Pork industry will eventually feel the loss of some information but having daily slaughter and purchases and prices for hogs and pork will allow the industry to operate more-or-less smoothly.

The partial government shutdown is now in its third week. While taking a toll in some areas, pork producers haven’t felt the sting — yet. Prices and quantities are still being gathered and published by USDA’s mandatory price reporting system. Those include both hogs and pork, and are keeping the trade well informed about current market conditions. Think of how lost we were two weeks into the October 2013 shutdown.

Those producers who question the value of the National Pork Producers Council efforts in Washington, D.C., they need to re-think those questions now. The NPPC fought long and hard to get price reporting included as “essential,” and this is the payoff. The NPPC staff deserves a lot of credit for this — and deserves the support of all producers for it and so much more.

This doesn’t mean the industry will get off scot-free from this shutdown. While we get daily prices, hog numbers, wholesale cut volumes and estimated slaughter, there already is some missing data and there will be more if the shutdown continues. Actual slaughter data from two weeks ago were not reported last week because those data run through the National Agricultural Statistics Service, an agency that is on furlough. Same for Friday’s export data that comes from the Department of Commerce through the USDA’s Foreign Agricultural Service, as well as today’s carcass weight version of those exports that comes from the USDA’s Economic Research Service.

And there is more to come. The USDA’s chief economist announced last week that this week’s scheduled World Agricultural Supply and Demand Estimates report would be “suspended.” We think that means delayed pending the resumption of government funding, but we aren’t sure.

One thing is certain: The January report that is the final say on the previous year’s corn and soybean crops will not be published on Jan. 11. That could also apply to monthly livestock slaughter, cold storage and cattle on feed reports and the quarterly grains stocks and annual cattle (inventory) reports due out at month’s end.

The pork industry will eventually begin to feel the loss of some information but having daily slaughter and purchases and prices for hogs and pork will allow the industry to operate more-or-less smoothly.

December’s Hogs and Pigs report is a bit of old news at this point, but there are some things that producers need to realize about its implication. Our table of the key national data appears in Figure 1.

Figure 1: USDA quarterly Hogs and Pigs Report

We think there are few key longer-term takeaways.

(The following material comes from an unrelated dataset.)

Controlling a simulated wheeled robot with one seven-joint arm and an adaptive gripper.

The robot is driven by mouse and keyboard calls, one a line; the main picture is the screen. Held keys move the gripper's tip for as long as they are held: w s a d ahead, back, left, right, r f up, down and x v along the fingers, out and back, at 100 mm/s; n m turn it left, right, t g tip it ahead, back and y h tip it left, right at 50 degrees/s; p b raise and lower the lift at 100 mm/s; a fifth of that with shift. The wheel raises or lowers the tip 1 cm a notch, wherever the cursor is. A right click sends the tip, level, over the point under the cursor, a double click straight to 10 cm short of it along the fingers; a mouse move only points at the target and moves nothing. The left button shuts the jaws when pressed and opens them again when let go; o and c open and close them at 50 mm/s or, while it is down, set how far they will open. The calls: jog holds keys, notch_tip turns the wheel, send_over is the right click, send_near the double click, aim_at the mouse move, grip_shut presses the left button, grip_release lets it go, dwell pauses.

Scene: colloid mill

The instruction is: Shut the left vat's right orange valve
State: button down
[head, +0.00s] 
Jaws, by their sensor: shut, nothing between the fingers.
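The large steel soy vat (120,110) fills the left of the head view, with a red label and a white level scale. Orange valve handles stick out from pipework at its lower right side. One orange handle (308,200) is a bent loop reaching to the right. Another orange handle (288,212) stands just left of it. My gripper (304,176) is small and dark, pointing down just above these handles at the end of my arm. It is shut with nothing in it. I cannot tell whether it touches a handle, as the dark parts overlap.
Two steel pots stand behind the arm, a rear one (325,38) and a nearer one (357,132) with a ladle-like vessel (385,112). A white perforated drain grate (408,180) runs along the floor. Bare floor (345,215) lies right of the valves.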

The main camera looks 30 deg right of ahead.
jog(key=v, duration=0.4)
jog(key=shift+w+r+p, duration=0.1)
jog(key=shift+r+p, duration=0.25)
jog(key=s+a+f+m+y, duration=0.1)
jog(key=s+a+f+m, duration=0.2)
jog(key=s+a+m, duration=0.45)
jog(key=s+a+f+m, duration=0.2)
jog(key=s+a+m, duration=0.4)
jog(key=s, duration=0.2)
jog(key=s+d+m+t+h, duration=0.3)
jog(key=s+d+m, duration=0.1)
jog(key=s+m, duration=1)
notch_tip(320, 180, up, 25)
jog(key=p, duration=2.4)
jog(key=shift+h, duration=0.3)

  1. The breeding herd continues to grow year-on-year but has stabilized. The herd has been between 6.32 million and 6.33 million in each of the last three quarters. December’s year-over-year change of 2.4% is the smallest of the three. A steady herd reflects lower profit expectations, heightened risk (see last week’s excellent discussion by Chip Whalen) and — some financial challenges. We have heard of several producers whose expansion plans have been slowed or eliminated by concerned bankers. A number of sow farms have been offered for sale on various internet sites. Things aren’t quite as rosy and the lack of quarter-to-quarter change in the breeding herd is a result.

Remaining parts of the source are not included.